• [What you have to do] Return every line below in which "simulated" appears.

━━━ Supplied data

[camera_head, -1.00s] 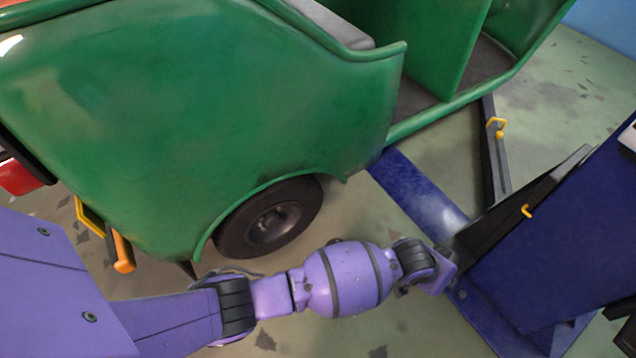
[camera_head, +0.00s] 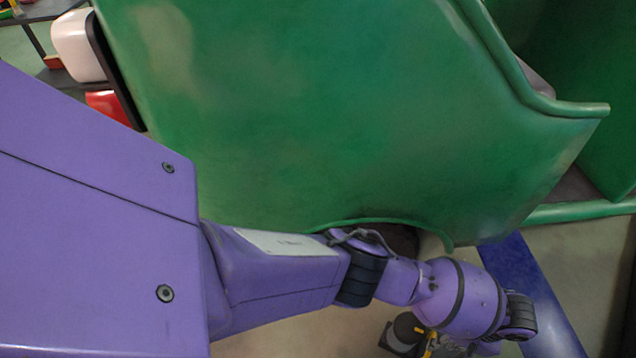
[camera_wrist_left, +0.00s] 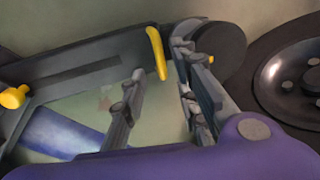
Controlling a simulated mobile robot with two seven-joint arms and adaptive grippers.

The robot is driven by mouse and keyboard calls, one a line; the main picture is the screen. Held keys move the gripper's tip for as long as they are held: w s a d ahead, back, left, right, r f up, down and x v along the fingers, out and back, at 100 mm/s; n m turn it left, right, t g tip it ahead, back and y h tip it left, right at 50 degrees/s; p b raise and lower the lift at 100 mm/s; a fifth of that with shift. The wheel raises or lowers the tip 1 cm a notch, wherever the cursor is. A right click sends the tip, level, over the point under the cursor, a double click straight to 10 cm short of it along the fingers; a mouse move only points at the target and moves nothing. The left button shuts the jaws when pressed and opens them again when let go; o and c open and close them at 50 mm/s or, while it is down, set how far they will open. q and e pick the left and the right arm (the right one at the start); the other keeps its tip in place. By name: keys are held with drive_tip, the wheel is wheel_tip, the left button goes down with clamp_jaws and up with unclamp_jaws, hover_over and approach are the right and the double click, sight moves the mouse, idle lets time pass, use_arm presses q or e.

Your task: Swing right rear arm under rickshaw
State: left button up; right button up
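The green rickshaw (camera_head: 330,110) fills the upper head view. Its wheel shows at the right in the left wrist view (camera_wrist_left: 290,85). The dark lift arm (camera_wrist_left: 85,60) crosses the upper left of the wrist view and ends in a round pad (camera_wrist_left: 222,45) near the wheel. A yellow handle (camera_wrist_left: 156,52) stands up on this arm. My left gripper (camera_wrist_left: 158,72) is open, with its fingers apart on either side of the handle; I cannot tell whether they touch it. In the head view the gripper is mostly hidden by my purple wrist. My right gripper is not in view.
A blue lift base plate (camera_head: 530,290) lies on the floor at the right. The dark pad (camera_head: 405,330) shows below my forearm, close to the rickshaw's side. A red and white part (camera_head: 80,45) is at the rickshaw's left end.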

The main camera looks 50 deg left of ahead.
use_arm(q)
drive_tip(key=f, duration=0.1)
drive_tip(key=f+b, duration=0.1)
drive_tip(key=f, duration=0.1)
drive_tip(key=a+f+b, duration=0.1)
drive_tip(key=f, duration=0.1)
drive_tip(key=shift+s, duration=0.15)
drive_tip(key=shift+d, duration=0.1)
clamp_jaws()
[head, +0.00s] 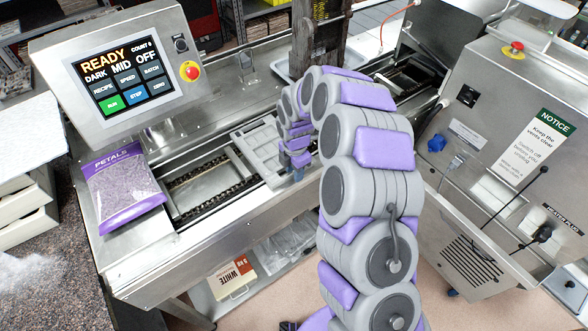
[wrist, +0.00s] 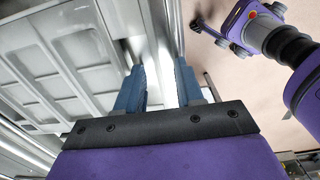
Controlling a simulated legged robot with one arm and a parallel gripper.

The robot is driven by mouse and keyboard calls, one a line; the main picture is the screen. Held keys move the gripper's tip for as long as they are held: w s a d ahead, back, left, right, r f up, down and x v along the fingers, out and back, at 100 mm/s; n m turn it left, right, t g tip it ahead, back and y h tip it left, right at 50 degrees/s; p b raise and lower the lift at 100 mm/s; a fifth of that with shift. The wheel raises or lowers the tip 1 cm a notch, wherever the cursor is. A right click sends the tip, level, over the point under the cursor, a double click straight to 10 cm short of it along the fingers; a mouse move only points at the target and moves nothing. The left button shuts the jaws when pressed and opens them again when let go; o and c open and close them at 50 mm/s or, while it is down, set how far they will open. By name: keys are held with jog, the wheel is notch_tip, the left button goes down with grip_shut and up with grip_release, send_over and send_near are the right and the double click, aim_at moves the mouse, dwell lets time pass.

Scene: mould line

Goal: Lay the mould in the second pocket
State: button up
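The mould (head: 262,147) is a pale grey rectangular tray with shallow cavities. It lies over the chain conveyor (head: 205,180), close to my gripper (head: 297,174). In the wrist view the mould (wrist: 70,62) fills the left side, beside the left finger. My gripper (wrist: 161,75) has two blue fingers standing apart, with a clear gap between them. A bright metal edge shows through the gap, and I see nothing clamped. My arm hides the conveyor to the right of the mould. I cannot tell whether the mould sits flat in a pocket.
A screen panel (head: 124,75) with a red stop button stands at the back left. A purple bag of petals (head: 122,190) lies on the left deck. A steel cabinet (head: 500,150) stands close on the right. A box (head: 230,280) sits on the shelf below.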

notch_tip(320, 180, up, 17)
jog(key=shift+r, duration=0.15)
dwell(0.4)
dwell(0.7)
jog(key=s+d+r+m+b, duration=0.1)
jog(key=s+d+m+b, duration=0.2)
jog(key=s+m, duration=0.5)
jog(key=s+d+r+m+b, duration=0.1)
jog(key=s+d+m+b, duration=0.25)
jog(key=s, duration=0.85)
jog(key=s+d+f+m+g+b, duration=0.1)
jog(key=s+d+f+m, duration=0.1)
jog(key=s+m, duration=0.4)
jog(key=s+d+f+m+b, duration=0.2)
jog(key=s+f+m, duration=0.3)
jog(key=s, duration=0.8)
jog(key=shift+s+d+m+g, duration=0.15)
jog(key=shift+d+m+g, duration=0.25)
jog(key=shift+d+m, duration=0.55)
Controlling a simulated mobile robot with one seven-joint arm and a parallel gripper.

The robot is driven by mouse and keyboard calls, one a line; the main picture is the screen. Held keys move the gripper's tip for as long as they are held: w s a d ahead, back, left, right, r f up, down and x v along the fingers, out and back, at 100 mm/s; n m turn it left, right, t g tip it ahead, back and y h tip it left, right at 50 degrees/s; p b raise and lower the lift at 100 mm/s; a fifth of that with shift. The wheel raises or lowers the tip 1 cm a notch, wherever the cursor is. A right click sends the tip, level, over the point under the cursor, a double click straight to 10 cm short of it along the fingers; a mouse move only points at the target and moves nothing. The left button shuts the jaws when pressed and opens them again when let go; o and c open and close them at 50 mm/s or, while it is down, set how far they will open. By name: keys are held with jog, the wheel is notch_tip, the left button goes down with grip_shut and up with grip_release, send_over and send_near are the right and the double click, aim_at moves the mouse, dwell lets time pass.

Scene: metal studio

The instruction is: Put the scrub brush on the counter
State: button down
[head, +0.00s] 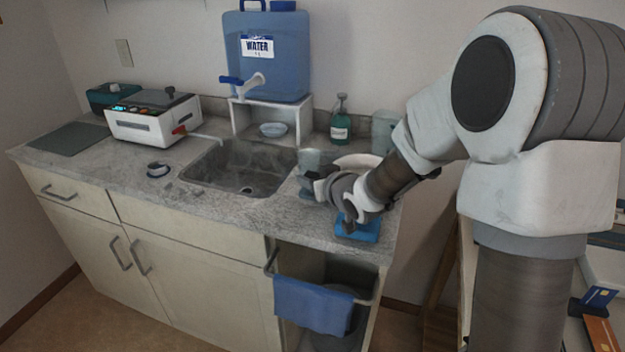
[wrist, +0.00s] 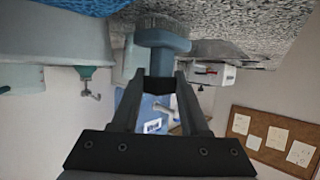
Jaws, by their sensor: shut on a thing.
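My gripper (wrist: 160,82) is shut on the stem of a blue-grey scrub brush (wrist: 162,40) in the wrist view. The brush's wide end points towards the grey speckled counter (wrist: 240,20), which lies at the top of that picture. In the head view my gripper (head: 316,187) is low over the counter (head: 240,208), right of the sink. The brush is largely hidden there by the gripper and wrist. I cannot tell whether its wide end touches the counter.
A blue item (head: 357,229) lies at the counter's front right corner, below my wrist. The sink (head: 240,168) is left of the gripper. A green soap bottle (head: 340,122) and a blue water container (head: 268,60) stand behind. A blue towel (head: 313,304) hangs in front.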

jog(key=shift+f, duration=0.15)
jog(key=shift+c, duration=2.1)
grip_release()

━━━━━━

• [Response]
Controlling a simulated mobile robot with two seven-joint arms and adaptive grippers.
Controlling a simulated legged robot with one arm and a parallel gripper.
Controlling a simulated mobile robot with one seven-joint arm and a parallel gripper.

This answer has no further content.